Hence, in the gold atom, we would expect the $\mathrm{5d}$ orbital to be raised in energy (screening effect) and the $\mathrm{6s}$ orbital to be lowered in energy (relativistic orbital contraction effect). The net effect is a smaller energy separation between these two orbitals and a red-shift in the $\mathrm{5d \rightarrow 6s}$ absorption to the lower energy (compared to the absorption of silver which is not subject to the same magnitude of relativistic effects) blue region of the spectrum, resulting in a yellowish color for light reflected from gold.
(1) The ratio of the speed of an electron traveling in the first Bohr orbit to the speed of light is given by the handy equation:
$$v_\mathrm{rel} = \frac{Z}{137}$$
where $Z$ is the atomic number of the element under consideration and $137$ is the speed of light in atomic units, also known as the fine structure constant. Consequently, a $\mathrm{1s}$ electron in silver $(Z=47)$ will travel around $\frac{47}{137} = 34\%$ the speed of light, while a similar electron in gold $(Z=79)$ will travel at $58\%$ the speed of light.
(2) The relativistic mass of an electron is given by:
$$m_\mathrm{rel} = \frac{m_\mathrm{e}}{\sqrt{1-\left(\frac{v_\mathrm{rel}}{c}\right)^2}}$$
where $m_\mathrm{e}$, $v_\mathrm{rel}$, and $c$ are the electron rest mass, the velocity of the electron, and the vacuum speed of light, respectively. The following figure provides a graphical representation of the result.

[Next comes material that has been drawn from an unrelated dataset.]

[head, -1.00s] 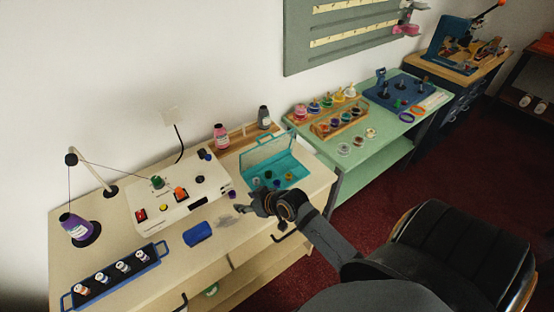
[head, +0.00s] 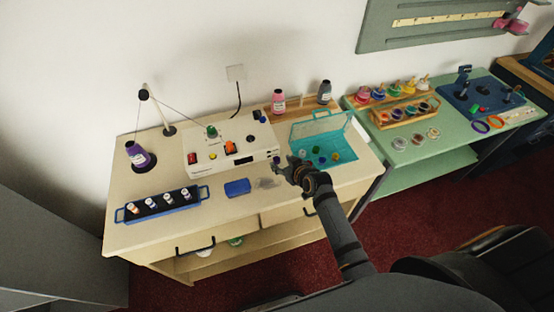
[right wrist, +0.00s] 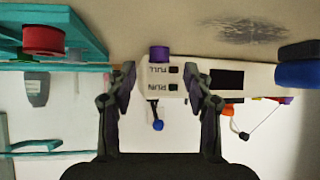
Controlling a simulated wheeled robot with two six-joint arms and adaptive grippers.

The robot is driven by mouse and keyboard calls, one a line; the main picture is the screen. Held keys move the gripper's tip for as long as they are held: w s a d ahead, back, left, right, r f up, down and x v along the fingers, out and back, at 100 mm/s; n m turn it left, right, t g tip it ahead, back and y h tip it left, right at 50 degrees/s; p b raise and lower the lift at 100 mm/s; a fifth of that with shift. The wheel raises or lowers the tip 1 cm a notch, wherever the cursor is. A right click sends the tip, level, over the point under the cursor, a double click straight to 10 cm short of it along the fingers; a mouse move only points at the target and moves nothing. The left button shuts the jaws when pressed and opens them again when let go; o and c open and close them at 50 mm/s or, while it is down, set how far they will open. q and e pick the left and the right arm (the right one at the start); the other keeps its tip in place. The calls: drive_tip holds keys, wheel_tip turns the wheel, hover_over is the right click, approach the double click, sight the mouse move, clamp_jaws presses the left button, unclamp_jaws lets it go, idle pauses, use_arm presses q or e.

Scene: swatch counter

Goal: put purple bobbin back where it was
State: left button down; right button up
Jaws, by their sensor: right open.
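A small purple bobbin (head: 276,160) stands on the cream counter by the front right corner of the white winding machine (head: 235,152). The purple bobbin also shows in the right wrist view (right wrist: 159,54), beyond and between my fingertips, in front of the machine's panel. My right gripper (head: 282,168) is open and empty, close to the bobbin but apart from it; its two fingers show in the right wrist view (right wrist: 160,92). The teal box (head: 349,155) stands open to the right, with several coloured bobbins inside. My left gripper is not in view.
A purple thread cone (head: 139,156) stands at the counter's left. A blue rack (head: 163,206) of bobbins and a blue block (head: 237,187) lie along the front. A grey smudge (head: 267,182) marks the counter. A green table (head: 442,142) adjoins on the right.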

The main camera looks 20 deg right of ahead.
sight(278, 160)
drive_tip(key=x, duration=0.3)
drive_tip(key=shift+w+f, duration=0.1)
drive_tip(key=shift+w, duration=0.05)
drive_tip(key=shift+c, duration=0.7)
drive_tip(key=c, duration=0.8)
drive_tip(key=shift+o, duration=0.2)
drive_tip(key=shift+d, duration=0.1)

(3) The following equation relates the ratio of the relativistic radius of the first Bohr orbit $R_\mathrm{rel}$ to the normal radius $R_\circ$, to the relativistic velocity of the electron:
$$\frac{R_\mathrm{rel}}{R_\circ} = \sqrt{1-\left(\frac{v_\mathrm{rel}}{c}\right)^2}$$
As the relativistic velocity of the electron increases, the orbital radius contracts (the above ratio becomes smaller). For silver, the first Bohr radius contracts ~6%, while for gold the contraction is ~18%.
Solution 3:
This effect comes from the band structure of the metal, not atoms. In simplest terms (see, e.g., Ashcroft & Mermin, Solid State Physics, chapter 1) the electrons in the conduction band have a plasma frequency $\omega_{p}^{2} = 4\pi n e^{2}/m$ - this is a collective excitation of the metal. For $\ce{Cu}$ (reddish), you start exciting the plasmons around $\pu{2eV}$ (red), while for $\ce{Ag}$ you don't hit it until $\pu{4eV}$ (near UV). $\ce{Au}$ is a bit higher than $\ce{Cu}$ but still in the visible.
If you want an excellent mirror across the visible, you need to use $\ce{Ag},$ not $\ce{Au-Au}$ will absorb the blue.

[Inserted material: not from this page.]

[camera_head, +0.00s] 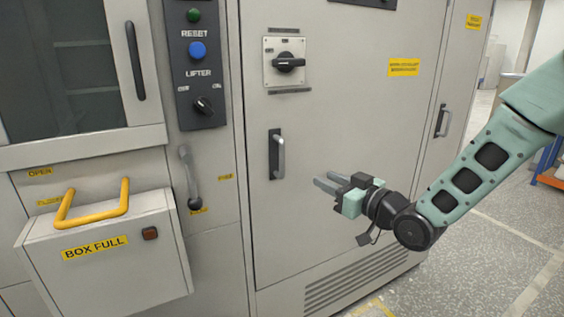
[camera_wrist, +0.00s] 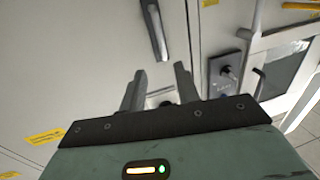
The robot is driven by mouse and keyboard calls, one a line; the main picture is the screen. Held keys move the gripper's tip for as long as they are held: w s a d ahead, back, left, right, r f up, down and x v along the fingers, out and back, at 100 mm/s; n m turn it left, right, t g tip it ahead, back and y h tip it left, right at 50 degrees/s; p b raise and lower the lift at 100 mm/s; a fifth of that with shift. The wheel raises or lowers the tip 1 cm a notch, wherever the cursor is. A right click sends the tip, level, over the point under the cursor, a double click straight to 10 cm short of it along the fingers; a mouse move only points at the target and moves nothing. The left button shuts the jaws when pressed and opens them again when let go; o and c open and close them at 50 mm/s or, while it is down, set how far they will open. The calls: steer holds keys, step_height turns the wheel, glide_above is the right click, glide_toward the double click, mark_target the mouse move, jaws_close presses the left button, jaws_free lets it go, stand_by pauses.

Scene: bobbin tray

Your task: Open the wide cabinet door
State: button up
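The wide cabinet door (camera_head: 345,130) is a large light-grey panel in the middle of the head view, and it looks closed. Its upright grey handle (camera_head: 279,156) sits on a dark plate near the door's left edge. A handle on a dark plate also shows at the top of the wrist view (camera_wrist: 154,30). My gripper (camera_head: 324,182) is in front of the door, right of and slightly below the handle. Its two fingers are apart, with nothing between them, and they point left. The gripper does not touch the handle.
A rotary switch (camera_head: 287,63) is above the handle. A control panel (camera_head: 198,62) with buttons and a knob is to the left. A box with a yellow handle (camera_head: 105,255) juts out at lower left. A narrower door's handle (camera_head: 442,121) is at right. Grey floor lies at lower right.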

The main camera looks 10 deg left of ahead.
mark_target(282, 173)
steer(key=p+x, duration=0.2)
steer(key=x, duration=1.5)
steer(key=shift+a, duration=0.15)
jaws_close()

EDIT - additional information.
Coming from a solid state background, I'll add some more on band theory. Again, following Ashcroft and Mermin's discussion of noble metals (Chapter 15):
In the case of copper (and the other noble metals) at least six bands are required (and six turn out to be enough) to accommodate the eleven additional electrons. ... For almost all waver vectors k the six bands can be seen to separate into five lying in a relatively narrow range of energies from about $2$ to $\pu{5eV}$ below E_F, and a sixth, with an energy anywhere from about $\pu{7eV}$ to $\pu{9eV}$ below E_F. ... It is conventional to refer to the set of five narrow bands as the d-bands, and the remaining set of levels as the s-band. However, these designations must be used cautiously, since at some values of k all size levels are close together and the distinction between d-band and s-band levels is not meaningful. The nomenclature reflects the fact that at wave vectors where the levels do clearly group into sets of five and one, the five are derived from the five orbital atomic d-levels, in the sens of tight binding...
So it is tempting to jump on the d-band desciption and say, hey, since there are relativistic effects in $\ce{Au}$, than that must carry over into the band structure. I'm really not convinced. Yes, while the levels may well derive from d-levels of the atom, that does not mean that the resulting band structure is or is not different from a non-relativistically impacted band structure. As an example, look at the Fermi surfaces of $\ce{Cu},$ $\ce{Ag},$ and $\ce{Au}$ as plotted in Ashcroft and Mermin (Fig. 15-5) - they are all free-electron like, except that contact is made along <111> directions. It is very difficult to differentiate the Fermi surfaces of $\ce{Cu}$ and $\ce{Au}$, while $\ce{Ag}$ is different (actually more free-electron like). This shows up in the table of Belly-to-Neck areas of the Fermi surface (from De Haas-van Alphen oscillations), where $\ce{Cu}=27,$ $\ce{Au}=29,$ and $\ce{Ag}=51$.
When you overlap the orbitals to make bands, all that matters is their relative placement with respect to the Fermi energy. In the big picture, $\ce{Cu},$ $\ce{Ag},$ and $\ce{Au}$ are all very similar - it is just that our eyes are sensitive to just the small energy region where their plasma frequencies differ, so we see a big difference.
If you are going to ascribe $\ce{Au}$'s golden color to relativistic effects on the orbitals, than I'm going to have to ask how $\ce{Cu}$ has such a similar band structure without the relativistic effects.